Phase Transition Dominated High-Rate Performances of the High Voltage LiNi_0.5Mn_1.5O₄ Cathode: Improvement on Structure Evolution and Ionic Diffusivity by Chromium Doping

Phase transition can profoundly influence the electrochemical performances of cathode materials for lithium ion batteries. The intricate phase transitions upon electrochemical cycling constrain the high-rate performances of the LiNi_0.5Mn_1.5O₄ cathode. The formation of the rocksalt-like phase causes the diffusion of Li ions asymmetric in the lithiation and delithiation reactions.

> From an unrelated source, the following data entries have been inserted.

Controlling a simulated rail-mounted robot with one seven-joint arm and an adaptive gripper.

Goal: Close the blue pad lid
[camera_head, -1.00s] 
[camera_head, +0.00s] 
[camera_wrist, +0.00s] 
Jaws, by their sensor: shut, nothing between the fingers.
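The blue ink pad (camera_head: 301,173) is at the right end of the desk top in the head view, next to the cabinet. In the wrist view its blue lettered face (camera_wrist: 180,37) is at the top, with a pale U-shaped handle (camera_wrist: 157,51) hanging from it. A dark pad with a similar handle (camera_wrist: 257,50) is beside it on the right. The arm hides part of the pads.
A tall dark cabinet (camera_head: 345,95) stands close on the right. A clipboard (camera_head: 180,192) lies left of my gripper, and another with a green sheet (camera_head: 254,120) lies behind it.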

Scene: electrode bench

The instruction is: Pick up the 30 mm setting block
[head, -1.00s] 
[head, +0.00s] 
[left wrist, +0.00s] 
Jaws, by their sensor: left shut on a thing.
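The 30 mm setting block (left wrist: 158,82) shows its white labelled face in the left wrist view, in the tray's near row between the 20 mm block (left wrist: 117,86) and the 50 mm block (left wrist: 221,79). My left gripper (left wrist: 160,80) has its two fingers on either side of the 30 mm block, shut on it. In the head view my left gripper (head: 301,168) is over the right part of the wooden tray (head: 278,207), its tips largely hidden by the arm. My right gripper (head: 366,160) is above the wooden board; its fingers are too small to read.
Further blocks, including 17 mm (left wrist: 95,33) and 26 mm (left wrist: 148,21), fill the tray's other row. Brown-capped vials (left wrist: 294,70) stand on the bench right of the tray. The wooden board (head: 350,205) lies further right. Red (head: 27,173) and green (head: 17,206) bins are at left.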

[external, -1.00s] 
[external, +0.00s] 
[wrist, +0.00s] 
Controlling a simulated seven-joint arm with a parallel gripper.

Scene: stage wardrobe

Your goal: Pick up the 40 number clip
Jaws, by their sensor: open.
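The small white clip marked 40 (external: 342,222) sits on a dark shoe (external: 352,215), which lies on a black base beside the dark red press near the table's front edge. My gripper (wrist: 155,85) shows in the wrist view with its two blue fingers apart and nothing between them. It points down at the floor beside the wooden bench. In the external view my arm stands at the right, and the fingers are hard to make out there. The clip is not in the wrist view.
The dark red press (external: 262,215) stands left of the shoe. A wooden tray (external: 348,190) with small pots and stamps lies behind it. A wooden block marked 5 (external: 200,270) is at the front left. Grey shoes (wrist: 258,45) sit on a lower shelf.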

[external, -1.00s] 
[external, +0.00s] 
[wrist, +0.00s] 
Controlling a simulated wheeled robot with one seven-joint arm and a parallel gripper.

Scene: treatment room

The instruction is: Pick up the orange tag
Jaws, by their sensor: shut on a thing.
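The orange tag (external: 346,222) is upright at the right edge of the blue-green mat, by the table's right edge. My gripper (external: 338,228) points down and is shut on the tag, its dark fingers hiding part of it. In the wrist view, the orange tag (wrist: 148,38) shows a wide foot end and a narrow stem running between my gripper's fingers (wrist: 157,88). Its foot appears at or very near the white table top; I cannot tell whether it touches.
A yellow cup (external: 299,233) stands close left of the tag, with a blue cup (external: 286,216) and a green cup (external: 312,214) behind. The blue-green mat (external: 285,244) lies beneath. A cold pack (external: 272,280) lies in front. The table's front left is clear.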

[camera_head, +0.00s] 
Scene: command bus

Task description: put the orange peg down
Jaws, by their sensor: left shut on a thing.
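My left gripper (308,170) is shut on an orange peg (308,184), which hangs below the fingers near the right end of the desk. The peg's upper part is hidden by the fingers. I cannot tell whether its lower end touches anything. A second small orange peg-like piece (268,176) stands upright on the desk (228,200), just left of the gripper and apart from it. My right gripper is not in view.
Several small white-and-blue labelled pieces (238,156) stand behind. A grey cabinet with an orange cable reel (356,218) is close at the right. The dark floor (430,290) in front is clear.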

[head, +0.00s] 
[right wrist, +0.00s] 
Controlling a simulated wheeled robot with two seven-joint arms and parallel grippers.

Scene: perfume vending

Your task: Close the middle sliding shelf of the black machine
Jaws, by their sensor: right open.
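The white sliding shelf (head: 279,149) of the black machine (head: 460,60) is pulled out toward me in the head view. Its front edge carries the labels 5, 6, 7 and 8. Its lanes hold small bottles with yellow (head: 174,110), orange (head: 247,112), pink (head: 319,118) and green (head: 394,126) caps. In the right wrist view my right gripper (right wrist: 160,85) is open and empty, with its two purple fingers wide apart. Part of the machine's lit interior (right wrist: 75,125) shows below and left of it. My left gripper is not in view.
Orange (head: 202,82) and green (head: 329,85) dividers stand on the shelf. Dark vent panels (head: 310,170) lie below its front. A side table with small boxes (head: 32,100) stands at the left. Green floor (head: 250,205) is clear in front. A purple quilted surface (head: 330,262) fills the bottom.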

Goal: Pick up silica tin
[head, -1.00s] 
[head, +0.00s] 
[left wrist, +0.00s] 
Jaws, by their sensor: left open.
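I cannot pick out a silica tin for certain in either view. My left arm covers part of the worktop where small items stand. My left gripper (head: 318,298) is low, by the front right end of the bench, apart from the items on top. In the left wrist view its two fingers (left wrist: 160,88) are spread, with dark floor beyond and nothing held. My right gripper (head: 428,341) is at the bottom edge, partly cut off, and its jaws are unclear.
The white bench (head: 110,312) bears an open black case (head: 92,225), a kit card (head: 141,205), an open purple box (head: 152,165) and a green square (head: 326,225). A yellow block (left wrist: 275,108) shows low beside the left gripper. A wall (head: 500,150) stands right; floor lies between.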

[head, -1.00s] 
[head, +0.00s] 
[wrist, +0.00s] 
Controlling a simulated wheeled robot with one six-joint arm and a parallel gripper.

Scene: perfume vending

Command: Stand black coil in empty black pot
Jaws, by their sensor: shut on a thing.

The evolution of multiple cubic phases results in poor diffusivity of Li ions in the LiNi_0.5Mn_1.5O₄. High-resolution XRD scans on the chemically delithiated samples reveal that the intricate phase transitions are effectively suppressed in Cr-doped LiNi_0.5Mn_1.5O₄. The suppression of phase transitions not only enhances the Li ions' diffusivity inside the lattice, but also stabilizes the charge transfer interfaces by reducing lattice mismatch and alleviating structural stress during the lithiation and delithiation. Consequently, the improvement on structure evolution endows the LiNi_0.5Mn_1.5O₄ with enhanced diffusion coefficient of Li ions, larger accessible capacity, and improved Coulombic efficiency.